Cast: Christian Bale, Steve Carell, Ryan Gosling, Brad Pitt
Director: Adam McKay
Running Time: 2 hours 10 minutes
by Jericho Cerrona
Remember that Will Ferrell/ Mark Walberg buddy cop comedyThe Other Guys? You know, the one where Ferrell's nebbish pencil-pusher is actually revealed to have a gorgeous wife and a secret double-life as a street pimp, concluding with a credits sequence showcasing a wealth of charts and graphs detailing the inequality of CEO billions and government-approved bank bailouts? Well, take the general tone of that final credits crawl and you basically have writer-director Adam McKay's The Big Short; an angry rant of a movie which lectures us about corruption in the financial sector while simultaneously mocking the audience by simplifying things down into easily digestible sound bites.
The problems with the film, beyond the fact that it's an aesthetically and stylistically ugly piece of work, stems from the fatal decision of encouraging empathy for a bunch of greedy, duplicitous finance workers. Though based on Michael Lewis's bestselling 2010 book of the same name, The Big Short banks on an entirely different principle in terms of presenting itself as a cinematic object lesson.
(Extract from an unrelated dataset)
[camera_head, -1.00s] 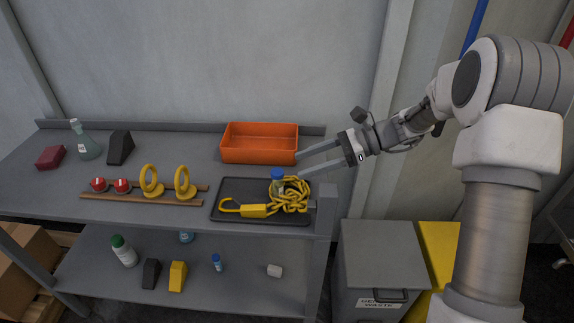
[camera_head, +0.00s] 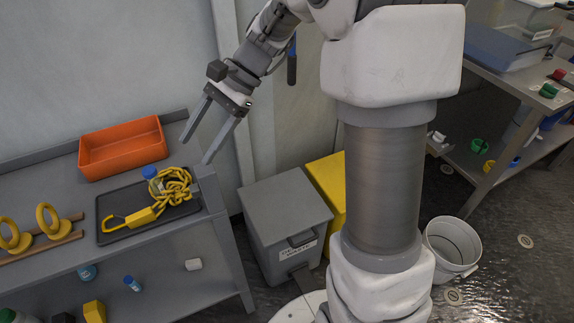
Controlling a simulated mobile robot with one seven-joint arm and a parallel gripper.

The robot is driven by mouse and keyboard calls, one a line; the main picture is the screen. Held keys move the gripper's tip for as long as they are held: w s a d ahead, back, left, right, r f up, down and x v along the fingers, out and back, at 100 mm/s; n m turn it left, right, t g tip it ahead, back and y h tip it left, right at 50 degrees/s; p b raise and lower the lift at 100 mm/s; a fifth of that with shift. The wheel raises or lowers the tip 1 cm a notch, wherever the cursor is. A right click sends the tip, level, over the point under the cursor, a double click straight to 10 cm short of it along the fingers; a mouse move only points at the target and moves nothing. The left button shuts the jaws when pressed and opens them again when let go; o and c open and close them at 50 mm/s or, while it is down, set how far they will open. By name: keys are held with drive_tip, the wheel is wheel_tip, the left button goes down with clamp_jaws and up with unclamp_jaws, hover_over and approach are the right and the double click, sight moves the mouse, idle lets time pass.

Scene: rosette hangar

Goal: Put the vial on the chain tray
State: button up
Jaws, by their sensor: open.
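The dark chain tray (camera_head: 112,233) lies at the right end of the bench top and bears a yellow chain (camera_head: 172,190) with a yellow block and hook. A small vial with a blue cap (camera_head: 150,173) stands among the chain at the tray's back edge; its lower part is partly hidden. Another small blue-capped vial (camera_head: 133,284) is on the lower shelf. My gripper (camera_head: 195,150) is open and empty, above and to the right of the tray, with its fingers pointing down and left, apart from the vial and chain.
An orange bin (camera_head: 123,147) stands behind the tray. Yellow rings (camera_head: 48,220) on a wooden rail are to its left. A grey waste bin (camera_head: 284,215), a yellow bin (camera_head: 328,185) and a white bucket (camera_head: 452,247) stand on the floor. Another bench (camera_head: 505,85) is at right.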

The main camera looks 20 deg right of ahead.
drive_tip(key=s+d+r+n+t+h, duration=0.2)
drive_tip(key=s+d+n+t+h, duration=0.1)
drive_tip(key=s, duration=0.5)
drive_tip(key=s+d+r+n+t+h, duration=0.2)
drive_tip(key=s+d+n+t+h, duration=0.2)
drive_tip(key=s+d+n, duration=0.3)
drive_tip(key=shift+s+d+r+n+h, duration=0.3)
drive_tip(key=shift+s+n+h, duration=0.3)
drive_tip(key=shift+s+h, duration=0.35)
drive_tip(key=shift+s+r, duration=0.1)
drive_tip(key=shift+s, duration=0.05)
The truth here is that the handful of fact-based characters running around frantically throughout this ungainly mess are ultimately presented as moral compasses to some degree; a tact that could have been compelling if any of the individuals here were even remotely interesting.
There's Wall Street banker and fourth wall-breaking narrator Jared Vennett (Ryan Gosling), Northern California-based MD and money manager Michael Burry (Christian Bale), hedge fund manager Mark Baum (Steve Carell), former trader for Chase turned eco-hippie Ben Rickert (Brad Pitt), and even some young up-and-comers to the financial game Jaime Shipley (Finn Wittrock) and Charlie Geller (John Magaro). Other faces pop in and out too, but they are essentially all mouth-pieces for McKay's enraged agit prop, which hurtles along like a drunken first-year economics student raised on youtube culture. More troubling than the film's style--lots of shaky handheld camerawork, wobbly zoom lenses, faux-documentary interludes, and rapid-fire editing--is the point of view, which consists mainly of expository speeches and financial jargon spewed at a rapid clip while characters wink at the audience. In essence, there's no narrative or story here. There really are no characters either, since every actor here is encouraged to indulge in pantomiming human behavior.
Of course, McKay and fellow screenwriter Charles Randolph would argue that the purpose of their movie is to bludgeon us out of complacency by using caricature in order to get at deeper truths, but genuine farce requires a certain directorial finesse, and McKay is way out of his depth here. Anyone with even a passing interest in the real nuts and bolts of how Wall Street operates will find The Big Short unbearably condescending, while those going in for a Talladega Nights-style yuck-fest will be sorely confused at the lack of legitimate laughs. When Gosling's smug banker proclaims himself and few others as "outsiders and weirdos who saw what no one else could…the giant lie at the heart of the economy", we are asked to both invest in these vile losers who will inevitably profit in the realm of billions as well as shake ourselves for not paying more attention at the time. The fact that people lost their homes and jobs during the collapse is not something McKay and company care to examine, which would have been fine if we didn't also have to witness scenes of Carrell's conflicted fund manager crying over the phone and having heart-to-heart talks with his wife (a wasted Marissa Tomei). Once all the financiers gather together at the American Securitization Forum in Las Vegas (except for Bale's glass-eyed, metal-loving bum, who stays behind at his San Jose office furiously jotting numbers on a whiteboard), The Big Short has reached such a level of repetitive numbness that not even the sight of Margo Robbie in a hot tub explaining the intricacies of subprime mortgages can save this thing.
If this last point is any indication of McKay's general distrust of audience intelligence, then we also get cameos from the likes of Selena Gomez and Anthony Bourdain pontificating on synthetic collateralized debt obligations and credit default swaps. Ultimately, all the finger wagging has the opposite effect the creators clearly intended; meaning that, once the dust settles after the 2008 financial collapse, the feeling we get from witnessing The Big Short isn't outrage, but rather embarrassment.